**EXTRACTED ENTRIES:**
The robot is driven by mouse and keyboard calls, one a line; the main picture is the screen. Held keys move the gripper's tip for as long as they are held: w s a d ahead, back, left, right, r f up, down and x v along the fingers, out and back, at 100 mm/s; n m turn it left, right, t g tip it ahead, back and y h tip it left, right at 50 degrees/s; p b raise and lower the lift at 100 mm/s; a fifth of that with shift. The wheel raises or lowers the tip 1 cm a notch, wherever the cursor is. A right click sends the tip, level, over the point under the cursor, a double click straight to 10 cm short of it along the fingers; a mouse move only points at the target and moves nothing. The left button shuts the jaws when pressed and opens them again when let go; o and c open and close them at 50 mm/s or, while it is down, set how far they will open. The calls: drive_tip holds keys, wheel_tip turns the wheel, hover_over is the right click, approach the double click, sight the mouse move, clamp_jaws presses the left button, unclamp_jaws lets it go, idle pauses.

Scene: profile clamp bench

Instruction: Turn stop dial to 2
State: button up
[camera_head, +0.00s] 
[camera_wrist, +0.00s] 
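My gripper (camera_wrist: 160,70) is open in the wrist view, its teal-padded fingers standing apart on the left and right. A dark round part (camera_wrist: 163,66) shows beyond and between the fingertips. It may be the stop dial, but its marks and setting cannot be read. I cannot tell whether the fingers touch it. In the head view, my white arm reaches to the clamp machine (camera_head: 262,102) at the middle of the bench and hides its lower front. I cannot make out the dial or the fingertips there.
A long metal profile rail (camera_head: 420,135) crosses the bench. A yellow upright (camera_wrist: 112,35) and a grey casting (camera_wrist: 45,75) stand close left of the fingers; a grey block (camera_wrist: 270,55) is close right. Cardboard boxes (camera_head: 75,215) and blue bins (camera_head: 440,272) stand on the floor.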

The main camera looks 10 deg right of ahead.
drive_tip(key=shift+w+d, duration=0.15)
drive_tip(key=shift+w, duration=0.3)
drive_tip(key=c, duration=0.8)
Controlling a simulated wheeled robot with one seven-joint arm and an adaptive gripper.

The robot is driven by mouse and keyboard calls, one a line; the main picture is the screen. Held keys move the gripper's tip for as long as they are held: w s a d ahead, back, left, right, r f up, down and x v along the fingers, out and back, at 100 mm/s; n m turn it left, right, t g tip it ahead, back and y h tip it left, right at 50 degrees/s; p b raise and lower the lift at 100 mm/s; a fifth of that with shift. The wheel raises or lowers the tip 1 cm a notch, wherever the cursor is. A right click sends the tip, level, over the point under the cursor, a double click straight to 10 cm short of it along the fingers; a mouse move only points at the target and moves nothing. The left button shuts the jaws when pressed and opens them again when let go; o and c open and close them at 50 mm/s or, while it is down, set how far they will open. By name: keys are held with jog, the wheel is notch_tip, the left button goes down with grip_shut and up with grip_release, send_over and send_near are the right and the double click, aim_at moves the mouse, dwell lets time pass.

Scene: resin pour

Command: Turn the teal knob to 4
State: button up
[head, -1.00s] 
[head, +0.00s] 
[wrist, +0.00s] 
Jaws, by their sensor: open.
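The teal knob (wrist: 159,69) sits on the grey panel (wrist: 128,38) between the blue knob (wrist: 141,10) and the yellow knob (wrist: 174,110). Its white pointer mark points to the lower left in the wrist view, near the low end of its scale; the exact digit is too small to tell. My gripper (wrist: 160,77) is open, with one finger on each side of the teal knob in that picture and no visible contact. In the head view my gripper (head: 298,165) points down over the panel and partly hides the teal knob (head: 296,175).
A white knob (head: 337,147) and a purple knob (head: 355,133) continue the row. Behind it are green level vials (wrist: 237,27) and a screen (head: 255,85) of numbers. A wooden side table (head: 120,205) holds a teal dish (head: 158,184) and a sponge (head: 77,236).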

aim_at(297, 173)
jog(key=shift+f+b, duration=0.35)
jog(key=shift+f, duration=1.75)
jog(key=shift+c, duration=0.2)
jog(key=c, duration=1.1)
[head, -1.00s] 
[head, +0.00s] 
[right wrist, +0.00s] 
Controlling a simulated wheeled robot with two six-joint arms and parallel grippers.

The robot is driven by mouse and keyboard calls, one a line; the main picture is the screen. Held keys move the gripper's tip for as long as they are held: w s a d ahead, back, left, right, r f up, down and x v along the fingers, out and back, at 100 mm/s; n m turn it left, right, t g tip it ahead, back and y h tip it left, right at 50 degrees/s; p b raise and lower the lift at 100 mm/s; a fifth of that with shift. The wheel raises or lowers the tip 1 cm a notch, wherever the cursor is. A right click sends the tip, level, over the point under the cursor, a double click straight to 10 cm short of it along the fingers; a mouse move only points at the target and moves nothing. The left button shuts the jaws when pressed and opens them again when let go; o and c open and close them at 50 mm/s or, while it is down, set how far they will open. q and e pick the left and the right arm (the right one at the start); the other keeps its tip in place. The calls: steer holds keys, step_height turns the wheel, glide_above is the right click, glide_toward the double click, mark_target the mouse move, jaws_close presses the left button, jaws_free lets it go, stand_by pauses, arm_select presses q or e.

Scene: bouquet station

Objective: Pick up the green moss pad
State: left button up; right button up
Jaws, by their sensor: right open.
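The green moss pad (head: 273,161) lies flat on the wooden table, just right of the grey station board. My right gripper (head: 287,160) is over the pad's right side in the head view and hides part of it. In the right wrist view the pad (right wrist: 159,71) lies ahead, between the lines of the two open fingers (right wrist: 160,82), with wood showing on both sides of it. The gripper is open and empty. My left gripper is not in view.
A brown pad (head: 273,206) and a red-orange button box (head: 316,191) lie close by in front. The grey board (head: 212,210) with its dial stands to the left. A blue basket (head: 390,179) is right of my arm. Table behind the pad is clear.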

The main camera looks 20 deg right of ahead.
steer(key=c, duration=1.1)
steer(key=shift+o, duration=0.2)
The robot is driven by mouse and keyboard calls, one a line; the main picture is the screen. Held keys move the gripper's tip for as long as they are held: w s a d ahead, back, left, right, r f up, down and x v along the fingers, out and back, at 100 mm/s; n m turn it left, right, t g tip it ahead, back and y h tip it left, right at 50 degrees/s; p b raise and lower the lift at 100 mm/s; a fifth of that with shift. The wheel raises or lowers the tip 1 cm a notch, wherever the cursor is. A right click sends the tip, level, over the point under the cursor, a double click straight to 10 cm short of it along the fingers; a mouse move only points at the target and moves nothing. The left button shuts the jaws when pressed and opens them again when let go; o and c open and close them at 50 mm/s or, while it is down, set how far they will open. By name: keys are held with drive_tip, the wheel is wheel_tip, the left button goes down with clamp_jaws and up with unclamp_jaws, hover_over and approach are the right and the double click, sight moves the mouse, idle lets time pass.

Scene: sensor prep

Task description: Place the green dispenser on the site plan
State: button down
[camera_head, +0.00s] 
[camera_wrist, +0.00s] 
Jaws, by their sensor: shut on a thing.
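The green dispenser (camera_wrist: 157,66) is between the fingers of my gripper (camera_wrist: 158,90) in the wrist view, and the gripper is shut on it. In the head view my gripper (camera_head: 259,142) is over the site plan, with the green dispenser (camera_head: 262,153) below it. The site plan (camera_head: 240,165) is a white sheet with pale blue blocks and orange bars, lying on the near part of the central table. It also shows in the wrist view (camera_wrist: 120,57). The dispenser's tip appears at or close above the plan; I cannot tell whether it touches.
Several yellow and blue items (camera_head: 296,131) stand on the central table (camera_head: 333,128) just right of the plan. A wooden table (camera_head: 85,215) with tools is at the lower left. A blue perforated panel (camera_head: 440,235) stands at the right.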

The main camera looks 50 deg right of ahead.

**TASK INSTRUCTIONS:** Please quote every record above exactly as it appears.

**TASK SOLUTION:**
The robot is driven by mouse and keyboard calls, one a line; the main picture is the screen. Held keys move the gripper's tip for as long as they are held: w s a d ahead, back, left, right, r f up, down and x v along the fingers, out and back, at 100 mm/s; n m turn it left, right, t g tip it ahead, back and y h tip it left, right at 50 degrees/s; p b raise and lower the lift at 100 mm/s; a fifth of that with shift. The wheel raises or lowers the tip 1 cm a notch, wherever the cursor is. A right click sends the tip, level, over the point under the cursor, a double click straight to 10 cm short of it along the fingers; a mouse move only points at the target and moves nothing. The left button shuts the jaws when pressed and opens them again when let go; o and c open and close them at 50 mm/s or, while it is down, set how far they will open. The calls: drive_tip holds keys, wheel_tip turns the wheel, hover_over is the right click, approach the double click, sight the mouse move, clamp_jaws presses the left button, unclamp_jaws lets it go, idle pauses.

Scene: profile clamp bench

Instruction: Turn stop dial to 2
State: button up
[camera_head, +0.00s] 
[camera_wrist, +0.00s] 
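My gripper (camera_wrist: 160,70) is open in the wrist view, its teal-padded fingers standing apart on the left and right. A dark round part (camera_wrist: 163,66) shows beyond and between the fingertips. It may be the stop dial, but its marks and setting cannot be read. I cannot tell whether the fingers touch it. In the head view, my white arm reaches to the clamp machine (camera_head: 262,102) at the middle of the bench and hides its lower front. I cannot make out the dial or the fingertips there.
A long metal profile rail (camera_head: 420,135) crosses the bench. A yellow upright (camera_wrist: 112,35) and a grey casting (camera_wrist: 45,75) stand close left of the fingers; a grey block (camera_wrist: 270,55) is close right. Cardboard boxes (camera_head: 75,215) and blue bins (camera_head: 440,272) stand on the floor.

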The main camera looks 10 deg right of ahead.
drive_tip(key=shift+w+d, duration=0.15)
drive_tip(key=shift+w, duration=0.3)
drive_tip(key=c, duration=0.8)
Controlling a simulated wheeled robot with one seven-joint arm and an adaptive gripper.

The robot is driven by mouse and keyboard calls, one a line; the main picture is the screen. Held keys move the gripper's tip for as long as they are held: w s a d ahead, back, left, right, r f up, down and x v along the fingers, out and back, at 100 mm/s; n m turn it left, right, t g tip it ahead, back and y h tip it left, right at 50 degrees/s; p b raise and lower the lift at 100 mm/s; a fifth of that with shift. The wheel raises or lowers the tip 1 cm a notch, wherever the cursor is. A right click sends the tip, level, over the point under the cursor, a double click straight to 10 cm short of it along the fingers; a mouse move only points at the target and moves nothing. The left button shuts the jaws when pressed and opens them again when let go; o and c open and close them at 50 mm/s or, while it is down, set how far they will open. By name: keys are held with jog, the wheel is notch_tip, the left button goes down with grip_shut and up with grip_release, send_over and send_near are the right and the double click, aim_at moves the mouse, dwell lets time pass.

Scene: resin pour

Command: Turn the teal knob to 4
State: button up
[head, -1.00s] 
[head, +0.00s] 
[wrist, +0.00s] 
Jaws, by their sensor: open.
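The teal knob (wrist: 159,69) sits on the grey panel (wrist: 128,38) between the blue knob (wrist: 141,10) and the yellow knob (wrist: 174,110). Its white pointer mark points to the lower left in the wrist view, near the low end of its scale; the exact digit is too small to tell. My gripper (wrist: 160,77) is open, with one finger on each side of the teal knob in that picture and no visible contact. In the head view my gripper (head: 298,165) points down over the panel and partly hides the teal knob (head: 296,175).
A white knob (head: 337,147) and a purple knob (head: 355,133) continue the row. Behind it are green level vials (wrist: 237,27) and a screen (head: 255,85) of numbers. A wooden side table (head: 120,205) holds a teal dish (head: 158,184) and a sponge (head: 77,236).

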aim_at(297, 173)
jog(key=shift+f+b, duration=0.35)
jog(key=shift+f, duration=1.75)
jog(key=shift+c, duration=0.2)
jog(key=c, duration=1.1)
[head, -1.00s] 
[head, +0.00s] 
[right wrist, +0.00s] 
Controlling a simulated wheeled robot with two six-joint arms and parallel grippers.

The robot is driven by mouse and keyboard calls, one a line; the main picture is the screen. Held keys move the gripper's tip for as long as they are held: w s a d ahead, back, left, right, r f up, down and x v along the fingers, out and back, at 100 mm/s; n m turn it left, right, t g tip it ahead, back and y h tip it left, right at 50 degrees/s; p b raise and lower the lift at 100 mm/s; a fifth of that with shift. The wheel raises or lowers the tip 1 cm a notch, wherever the cursor is. A right click sends the tip, level, over the point under the cursor, a double click straight to 10 cm short of it along the fingers; a mouse move only points at the target and moves nothing. The left button shuts the jaws when pressed and opens them again when let go; o and c open and close them at 50 mm/s or, while it is down, set how far they will open. q and e pick the left and the right arm (the right one at the start); the other keeps its tip in place. The calls: steer holds keys, step_height turns the wheel, glide_above is the right click, glide_toward the double click, mark_target the mouse move, jaws_close presses the left button, jaws_free lets it go, stand_by pauses, arm_select presses q or e.

Scene: bouquet station

Objective: Pick up the green moss pad
State: left button up; right button up
Jaws, by their sensor: right open.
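The green moss pad (head: 273,161) lies flat on the wooden table, just right of the grey station board. My right gripper (head: 287,160) is over the pad's right side in the head view and hides part of it. In the right wrist view the pad (right wrist: 159,71) lies ahead, between the lines of the two open fingers (right wrist: 160,82), with wood showing on both sides of it. The gripper is open and empty. My left gripper is not in view.
A brown pad (head: 273,206) and a red-orange button box (head: 316,191) lie close by in front. The grey board (head: 212,210) with its dial stands to the left. A blue basket (head: 390,179) is right of my arm. Table behind the pad is clear.

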The main camera looks 20 deg right of ahead.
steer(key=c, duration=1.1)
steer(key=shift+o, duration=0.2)
The robot is driven by mouse and keyboard calls, one a line; the main picture is the screen. Held keys move the gripper's tip for as long as they are held: w s a d ahead, back, left, right, r f up, down and x v along the fingers, out and back, at 100 mm/s; n m turn it left, right, t g tip it ahead, back and y h tip it left, right at 50 degrees/s; p b raise and lower the lift at 100 mm/s; a fifth of that with shift. The wheel raises or lowers the tip 1 cm a notch, wherever the cursor is. A right click sends the tip, level, over the point under the cursor, a double click straight to 10 cm short of it along the fingers; a mouse move only points at the target and moves nothing. The left button shuts the jaws when pressed and opens them again when let go; o and c open and close them at 50 mm/s or, while it is down, set how far they will open. By name: keys are held with drive_tip, the wheel is wheel_tip, the left button goes down with clamp_jaws and up with unclamp_jaws, hover_over and approach are the right and the double click, sight moves the mouse, idle lets time pass.

Scene: sensor prep

Task description: Place the green dispenser on the site plan
State: button down
[camera_head, +0.00s] 
[camera_wrist, +0.00s] 
Jaws, by their sensor: shut on a thing.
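The green dispenser (camera_wrist: 157,66) is between the fingers of my gripper (camera_wrist: 158,90) in the wrist view, and the gripper is shut on it. In the head view my gripper (camera_head: 259,142) is over the site plan, with the green dispenser (camera_head: 262,153) below it. The site plan (camera_head: 240,165) is a white sheet with pale blue blocks and orange bars, lying on the near part of the central table. It also shows in the wrist view (camera_wrist: 120,57). The dispenser's tip appears at or close above the plan; I cannot tell whether it touches.
Several yellow and blue items (camera_head: 296,131) stand on the central table (camera_head: 333,128) just right of the plan. A wooden table (camera_head: 85,215) with tools is at the lower left. A blue perforated panel (camera_head: 440,235) stands at the right.

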The main camera looks 50 deg right of ahead.

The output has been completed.